This will not be a technical explanation of the blockchain. There are many people better qualified than to do that. Like, way better qualified. Set aside an afternoon and Google it. I will also not be encouraging you to get involved in cryptocurrencies. Mind you, I’m not discouraging you, either–this post simply isn’t about that. Instead, I’ll look at the practical reasons a platform co-op might at least take a look at using the blockchain.
I do, however, need to give a brief explanation of what I’m talking about. Many of you have possibly never even heard of the blockchain, and even if you have, you may only vaguely understand it. I’ll try to make it a bit less vague. In short, the blockchain is… wait for it… a chain of blocks. OK, there’s a bit more to it. Each “block” is a bundle of transactions between peers that’s broadcast across the net for anyone to record–yet each transaction is anonymous.
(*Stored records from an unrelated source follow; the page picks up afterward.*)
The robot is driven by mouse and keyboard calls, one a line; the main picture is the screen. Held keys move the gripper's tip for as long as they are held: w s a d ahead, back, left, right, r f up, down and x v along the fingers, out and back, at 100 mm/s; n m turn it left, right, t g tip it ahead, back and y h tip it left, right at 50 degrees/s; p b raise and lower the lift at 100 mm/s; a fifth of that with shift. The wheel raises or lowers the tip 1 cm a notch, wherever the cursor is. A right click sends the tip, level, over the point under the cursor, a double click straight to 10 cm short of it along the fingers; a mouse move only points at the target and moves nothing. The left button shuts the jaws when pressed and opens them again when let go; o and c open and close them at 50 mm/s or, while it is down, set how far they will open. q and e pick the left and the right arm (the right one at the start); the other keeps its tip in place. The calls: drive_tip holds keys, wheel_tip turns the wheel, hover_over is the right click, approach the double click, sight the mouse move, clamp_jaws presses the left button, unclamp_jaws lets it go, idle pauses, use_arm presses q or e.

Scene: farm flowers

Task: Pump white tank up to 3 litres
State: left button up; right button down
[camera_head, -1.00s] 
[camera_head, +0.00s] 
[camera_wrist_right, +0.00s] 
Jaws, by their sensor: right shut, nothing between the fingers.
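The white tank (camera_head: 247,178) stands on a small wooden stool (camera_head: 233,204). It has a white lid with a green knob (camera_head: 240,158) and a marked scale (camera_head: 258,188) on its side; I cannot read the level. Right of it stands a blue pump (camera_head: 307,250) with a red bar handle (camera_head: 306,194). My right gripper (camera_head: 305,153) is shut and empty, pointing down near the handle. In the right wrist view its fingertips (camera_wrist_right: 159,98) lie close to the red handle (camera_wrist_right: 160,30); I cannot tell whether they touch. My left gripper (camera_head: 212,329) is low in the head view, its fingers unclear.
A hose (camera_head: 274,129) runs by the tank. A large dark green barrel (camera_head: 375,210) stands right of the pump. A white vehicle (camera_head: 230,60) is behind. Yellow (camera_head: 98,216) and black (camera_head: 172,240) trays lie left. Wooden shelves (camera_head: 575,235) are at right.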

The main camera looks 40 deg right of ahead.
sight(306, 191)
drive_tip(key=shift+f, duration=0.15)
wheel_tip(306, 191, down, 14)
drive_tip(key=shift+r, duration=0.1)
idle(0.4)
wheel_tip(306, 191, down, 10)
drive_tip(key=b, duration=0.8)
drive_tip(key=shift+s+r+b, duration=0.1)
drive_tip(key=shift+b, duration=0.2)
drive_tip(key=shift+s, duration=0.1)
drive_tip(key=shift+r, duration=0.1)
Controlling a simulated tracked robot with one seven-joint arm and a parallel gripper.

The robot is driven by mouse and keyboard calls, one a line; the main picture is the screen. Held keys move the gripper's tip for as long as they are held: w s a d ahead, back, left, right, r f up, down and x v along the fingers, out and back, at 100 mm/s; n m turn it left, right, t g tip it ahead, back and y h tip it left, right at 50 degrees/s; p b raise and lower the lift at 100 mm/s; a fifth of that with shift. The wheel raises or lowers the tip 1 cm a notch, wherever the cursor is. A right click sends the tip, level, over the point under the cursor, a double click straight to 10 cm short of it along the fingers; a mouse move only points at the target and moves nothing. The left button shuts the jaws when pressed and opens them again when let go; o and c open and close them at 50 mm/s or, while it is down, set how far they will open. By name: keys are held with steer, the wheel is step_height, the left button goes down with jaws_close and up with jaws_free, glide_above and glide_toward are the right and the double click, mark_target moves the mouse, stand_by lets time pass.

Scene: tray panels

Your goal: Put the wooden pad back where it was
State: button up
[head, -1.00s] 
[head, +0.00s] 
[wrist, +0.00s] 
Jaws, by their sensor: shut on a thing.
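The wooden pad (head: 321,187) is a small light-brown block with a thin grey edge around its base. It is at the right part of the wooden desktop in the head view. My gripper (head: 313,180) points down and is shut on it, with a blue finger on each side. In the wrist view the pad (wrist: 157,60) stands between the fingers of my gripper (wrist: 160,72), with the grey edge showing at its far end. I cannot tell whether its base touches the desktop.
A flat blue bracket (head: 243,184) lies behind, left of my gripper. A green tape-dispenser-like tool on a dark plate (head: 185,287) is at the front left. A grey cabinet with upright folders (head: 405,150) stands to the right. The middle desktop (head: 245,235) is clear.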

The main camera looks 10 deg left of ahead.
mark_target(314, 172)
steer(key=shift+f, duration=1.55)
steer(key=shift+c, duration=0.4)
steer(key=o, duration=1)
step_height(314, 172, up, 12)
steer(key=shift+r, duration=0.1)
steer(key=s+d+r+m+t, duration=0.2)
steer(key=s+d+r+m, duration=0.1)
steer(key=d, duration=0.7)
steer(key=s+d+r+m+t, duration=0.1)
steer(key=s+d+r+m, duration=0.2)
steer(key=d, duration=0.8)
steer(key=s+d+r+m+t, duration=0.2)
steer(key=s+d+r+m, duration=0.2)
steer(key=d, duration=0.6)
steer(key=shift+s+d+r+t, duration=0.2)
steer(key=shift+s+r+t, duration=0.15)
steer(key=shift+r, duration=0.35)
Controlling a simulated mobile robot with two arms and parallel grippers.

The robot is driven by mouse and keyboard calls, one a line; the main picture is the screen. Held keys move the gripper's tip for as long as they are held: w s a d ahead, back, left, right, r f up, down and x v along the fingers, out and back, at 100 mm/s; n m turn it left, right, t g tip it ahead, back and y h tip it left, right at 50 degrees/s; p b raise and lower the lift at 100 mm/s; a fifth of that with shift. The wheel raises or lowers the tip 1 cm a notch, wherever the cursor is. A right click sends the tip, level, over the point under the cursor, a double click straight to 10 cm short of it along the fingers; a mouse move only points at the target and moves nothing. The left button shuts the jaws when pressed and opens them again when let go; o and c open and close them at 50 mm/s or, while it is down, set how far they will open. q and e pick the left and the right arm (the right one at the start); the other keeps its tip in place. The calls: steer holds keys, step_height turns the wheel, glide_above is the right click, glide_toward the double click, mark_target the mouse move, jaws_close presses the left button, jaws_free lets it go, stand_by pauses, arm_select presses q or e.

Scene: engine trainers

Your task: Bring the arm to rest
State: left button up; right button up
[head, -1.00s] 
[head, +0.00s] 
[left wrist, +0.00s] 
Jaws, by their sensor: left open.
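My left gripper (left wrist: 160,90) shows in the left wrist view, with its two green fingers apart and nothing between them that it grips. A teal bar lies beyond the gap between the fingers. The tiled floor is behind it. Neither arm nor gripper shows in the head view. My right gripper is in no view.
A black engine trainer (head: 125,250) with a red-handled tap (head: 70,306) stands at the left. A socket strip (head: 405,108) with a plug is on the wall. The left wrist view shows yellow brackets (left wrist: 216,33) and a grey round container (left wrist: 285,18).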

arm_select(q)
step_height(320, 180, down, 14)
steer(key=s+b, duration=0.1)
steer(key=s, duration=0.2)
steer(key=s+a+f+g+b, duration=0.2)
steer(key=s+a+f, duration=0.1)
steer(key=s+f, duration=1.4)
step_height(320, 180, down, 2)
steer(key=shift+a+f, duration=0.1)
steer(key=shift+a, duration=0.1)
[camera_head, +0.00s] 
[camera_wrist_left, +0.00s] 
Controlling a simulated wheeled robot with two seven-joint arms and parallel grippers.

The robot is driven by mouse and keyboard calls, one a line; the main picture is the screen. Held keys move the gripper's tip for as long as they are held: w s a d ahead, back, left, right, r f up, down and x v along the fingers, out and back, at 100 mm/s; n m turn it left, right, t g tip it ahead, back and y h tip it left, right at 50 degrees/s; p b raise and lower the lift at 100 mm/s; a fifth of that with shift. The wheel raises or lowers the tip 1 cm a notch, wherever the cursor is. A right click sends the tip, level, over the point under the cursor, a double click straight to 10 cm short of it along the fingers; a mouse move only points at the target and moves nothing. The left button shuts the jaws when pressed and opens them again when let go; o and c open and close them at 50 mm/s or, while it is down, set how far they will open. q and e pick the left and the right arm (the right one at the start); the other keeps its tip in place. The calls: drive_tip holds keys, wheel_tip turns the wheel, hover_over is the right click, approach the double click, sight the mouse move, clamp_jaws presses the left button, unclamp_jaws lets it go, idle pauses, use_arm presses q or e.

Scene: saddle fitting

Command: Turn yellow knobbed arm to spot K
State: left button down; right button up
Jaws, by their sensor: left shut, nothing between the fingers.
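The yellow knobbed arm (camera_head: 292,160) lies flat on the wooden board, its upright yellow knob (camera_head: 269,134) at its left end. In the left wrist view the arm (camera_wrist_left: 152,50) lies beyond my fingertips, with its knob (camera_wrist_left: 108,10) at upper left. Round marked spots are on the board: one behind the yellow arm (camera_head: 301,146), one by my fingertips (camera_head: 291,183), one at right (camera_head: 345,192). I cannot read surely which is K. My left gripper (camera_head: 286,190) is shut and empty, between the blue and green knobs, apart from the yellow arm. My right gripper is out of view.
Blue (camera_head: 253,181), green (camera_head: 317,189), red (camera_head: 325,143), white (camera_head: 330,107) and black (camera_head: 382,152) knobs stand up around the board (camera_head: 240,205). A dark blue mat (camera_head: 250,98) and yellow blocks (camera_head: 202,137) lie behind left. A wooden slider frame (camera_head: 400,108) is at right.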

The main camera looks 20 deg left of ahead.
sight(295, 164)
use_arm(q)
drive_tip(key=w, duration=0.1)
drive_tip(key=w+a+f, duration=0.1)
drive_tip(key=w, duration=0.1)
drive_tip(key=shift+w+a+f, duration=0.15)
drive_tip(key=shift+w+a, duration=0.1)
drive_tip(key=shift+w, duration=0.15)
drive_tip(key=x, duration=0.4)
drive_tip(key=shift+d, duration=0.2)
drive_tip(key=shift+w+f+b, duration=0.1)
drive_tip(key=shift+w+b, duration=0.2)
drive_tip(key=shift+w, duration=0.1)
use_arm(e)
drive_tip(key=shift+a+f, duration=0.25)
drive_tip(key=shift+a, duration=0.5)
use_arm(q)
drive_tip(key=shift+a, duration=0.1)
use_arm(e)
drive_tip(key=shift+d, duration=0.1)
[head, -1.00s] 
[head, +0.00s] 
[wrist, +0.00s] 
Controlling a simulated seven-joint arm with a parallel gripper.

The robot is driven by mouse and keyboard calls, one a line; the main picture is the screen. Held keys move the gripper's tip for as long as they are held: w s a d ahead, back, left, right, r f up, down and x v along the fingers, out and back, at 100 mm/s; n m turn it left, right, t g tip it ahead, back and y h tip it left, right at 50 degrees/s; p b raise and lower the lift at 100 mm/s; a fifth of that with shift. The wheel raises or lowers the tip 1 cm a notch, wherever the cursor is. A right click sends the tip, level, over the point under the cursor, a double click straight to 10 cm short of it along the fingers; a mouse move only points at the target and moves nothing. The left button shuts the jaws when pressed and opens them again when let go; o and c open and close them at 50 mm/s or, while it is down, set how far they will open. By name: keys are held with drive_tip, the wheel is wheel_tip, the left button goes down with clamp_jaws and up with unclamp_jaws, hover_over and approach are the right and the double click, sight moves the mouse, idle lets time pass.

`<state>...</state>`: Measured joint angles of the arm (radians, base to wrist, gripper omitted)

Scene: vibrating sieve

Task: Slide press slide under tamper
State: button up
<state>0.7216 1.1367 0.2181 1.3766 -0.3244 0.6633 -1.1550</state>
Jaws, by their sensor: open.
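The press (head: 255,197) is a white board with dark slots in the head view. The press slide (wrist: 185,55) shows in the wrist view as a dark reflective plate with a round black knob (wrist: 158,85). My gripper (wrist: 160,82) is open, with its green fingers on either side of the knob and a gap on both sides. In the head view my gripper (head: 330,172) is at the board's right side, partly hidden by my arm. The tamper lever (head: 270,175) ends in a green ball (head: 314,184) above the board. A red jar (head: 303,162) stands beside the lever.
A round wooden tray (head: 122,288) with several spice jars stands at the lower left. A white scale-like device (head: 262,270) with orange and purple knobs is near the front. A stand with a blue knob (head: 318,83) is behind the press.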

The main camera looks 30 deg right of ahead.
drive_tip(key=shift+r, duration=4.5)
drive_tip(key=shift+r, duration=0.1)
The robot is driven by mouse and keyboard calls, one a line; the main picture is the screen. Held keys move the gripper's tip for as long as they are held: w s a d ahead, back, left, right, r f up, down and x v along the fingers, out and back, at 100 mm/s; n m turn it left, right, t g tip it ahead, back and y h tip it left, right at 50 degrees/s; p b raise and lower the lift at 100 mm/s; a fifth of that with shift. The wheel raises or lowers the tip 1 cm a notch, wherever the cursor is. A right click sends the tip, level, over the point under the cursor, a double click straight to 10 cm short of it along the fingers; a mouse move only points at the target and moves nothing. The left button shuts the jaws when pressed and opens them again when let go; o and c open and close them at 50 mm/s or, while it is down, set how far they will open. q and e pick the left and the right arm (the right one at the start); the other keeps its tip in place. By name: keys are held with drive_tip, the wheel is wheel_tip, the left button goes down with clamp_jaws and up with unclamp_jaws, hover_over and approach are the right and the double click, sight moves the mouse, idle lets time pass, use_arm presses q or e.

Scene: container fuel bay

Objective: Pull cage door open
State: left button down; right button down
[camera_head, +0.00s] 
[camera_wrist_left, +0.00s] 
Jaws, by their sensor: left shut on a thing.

All we know is that it definitely happened, and when. That’s it. Now, here’s the clever bit. Each block is given a “hash,” which is a cryptographic “fingerprint,” in the form of a long series of letters and numbers. That hash cannot be reversed engineered to learn anything about the transactions. If anyone tries to falsify a record in the block, the hash will become very different, so it’s obvious to see. Hundreds, even thousands of nodes across the Internet are cross-checking the chain every ten minutes, so any irregularities are picked up on immediately. Even more cleverly, the hash from each block in the chain becomes part of the computation of the hash for the following block, so the most recent block in the chain verifies the integrity of all preceding blocks.
Most of the time, we hear about the blockchain in the context of cryptocurrencies such as Bitcoin. But that’s not the only kind of transaction the blockchain can handle. Any exchange of information is a transaction. The hash securely and anonymously verifies the existence of the exchange. So, what could platform co-ops do with this?
First, a platform co-op is made up of people who rarely have contact, and in some cases, never. We want to assume the best about our colleagues, but even so, it can be good to have a paper trail of our transactions. Or, more literally, a distributed and indelible ledger.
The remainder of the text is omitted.